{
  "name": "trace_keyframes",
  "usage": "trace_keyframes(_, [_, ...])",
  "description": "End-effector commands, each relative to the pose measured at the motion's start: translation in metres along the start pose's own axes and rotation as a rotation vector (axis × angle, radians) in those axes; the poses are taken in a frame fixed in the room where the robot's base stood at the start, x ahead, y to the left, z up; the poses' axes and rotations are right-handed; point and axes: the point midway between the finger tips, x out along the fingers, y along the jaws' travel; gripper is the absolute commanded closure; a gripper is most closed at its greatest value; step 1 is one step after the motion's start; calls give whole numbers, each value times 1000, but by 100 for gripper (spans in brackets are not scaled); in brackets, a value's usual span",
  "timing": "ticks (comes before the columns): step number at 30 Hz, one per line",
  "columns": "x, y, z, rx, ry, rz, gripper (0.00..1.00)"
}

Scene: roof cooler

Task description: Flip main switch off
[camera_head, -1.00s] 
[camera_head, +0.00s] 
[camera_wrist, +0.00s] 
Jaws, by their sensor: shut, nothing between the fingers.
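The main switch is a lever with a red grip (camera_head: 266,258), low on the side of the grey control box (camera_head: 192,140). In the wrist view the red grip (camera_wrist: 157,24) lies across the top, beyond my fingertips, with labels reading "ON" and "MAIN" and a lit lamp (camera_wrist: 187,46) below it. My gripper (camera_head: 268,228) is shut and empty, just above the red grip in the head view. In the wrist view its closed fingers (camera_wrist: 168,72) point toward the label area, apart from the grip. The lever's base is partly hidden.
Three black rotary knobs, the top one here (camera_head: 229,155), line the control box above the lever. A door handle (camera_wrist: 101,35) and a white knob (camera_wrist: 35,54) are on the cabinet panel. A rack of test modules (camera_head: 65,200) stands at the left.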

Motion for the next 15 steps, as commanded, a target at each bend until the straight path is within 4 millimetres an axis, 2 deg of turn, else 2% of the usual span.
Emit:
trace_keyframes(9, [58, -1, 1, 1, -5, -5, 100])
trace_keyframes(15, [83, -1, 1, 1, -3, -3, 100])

###

§ **Problem details**:
Give the listing again, word for word.

§ **Written reply**:
{
  "name": "trace_keyframes",
  "usage": "trace_keyframes(_, [_, ...])",
  "description": "End-effector commands, each relative to the pose measured at the motion's start: translation in metres along the start pose's own axes and rotation as a rotation vector (axis × angle, radians) in those axes; the poses are taken in a frame fixed in the room where the robot's base stood at the start, x ahead, y to the left, z up; the poses' axes and rotations are right-handed; point and axes: the point midway between the finger tips, x out along the fingers, y along the jaws' travel; gripper is the absolute commanded closure; a gripper is most closed at its greatest value; step 1 is one step after the motion's start; calls give whole numbers, each value times 1000, but by 100 for gripper (spans in brackets are not scaled); in brackets, a value's usual span",
  "timing": "ticks (comes before the columns): step number at 30 Hz, one per line",
  "columns": "x, y, z, rx, ry, rz, gripper (0.00..1.00)"
}

Scene: roof cooler

Task description: Flip main switch off
[camera_head, -1.00s] 
[camera_head, +0.00s] 
[camera_wrist, +0.00s] 
Jaws, by their sensor: shut, nothing between the fingers.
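The main switch is a lever with a red grip (camera_head: 266,258), low on the side of the grey control box (camera_head: 192,140). In the wrist view the red grip (camera_wrist: 157,24) lies across the top, beyond my fingertips, with labels reading "ON" and "MAIN" and a lit lamp (camera_wrist: 187,46) below it. My gripper (camera_head: 268,228) is shut and empty, just above the red grip in the head view. In the wrist view its closed fingers (camera_wrist: 168,72) point toward the label area, apart from the grip. The lever's base is partly hidden.
Three black rotary knobs, the top one here (camera_head: 229,155), line the control box above the lever. A door handle (camera_wrist: 101,35) and a white knob (camera_wrist: 35,54) are on the cabinet panel. A rack of test modules (camera_head: 65,200) stands at the left.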

Motion for the next 15 steps, as commanded, a target at each bend until the straight path is within 4 millimetres an axis, 2 deg of turn, else 2% of the usual span.
Emit:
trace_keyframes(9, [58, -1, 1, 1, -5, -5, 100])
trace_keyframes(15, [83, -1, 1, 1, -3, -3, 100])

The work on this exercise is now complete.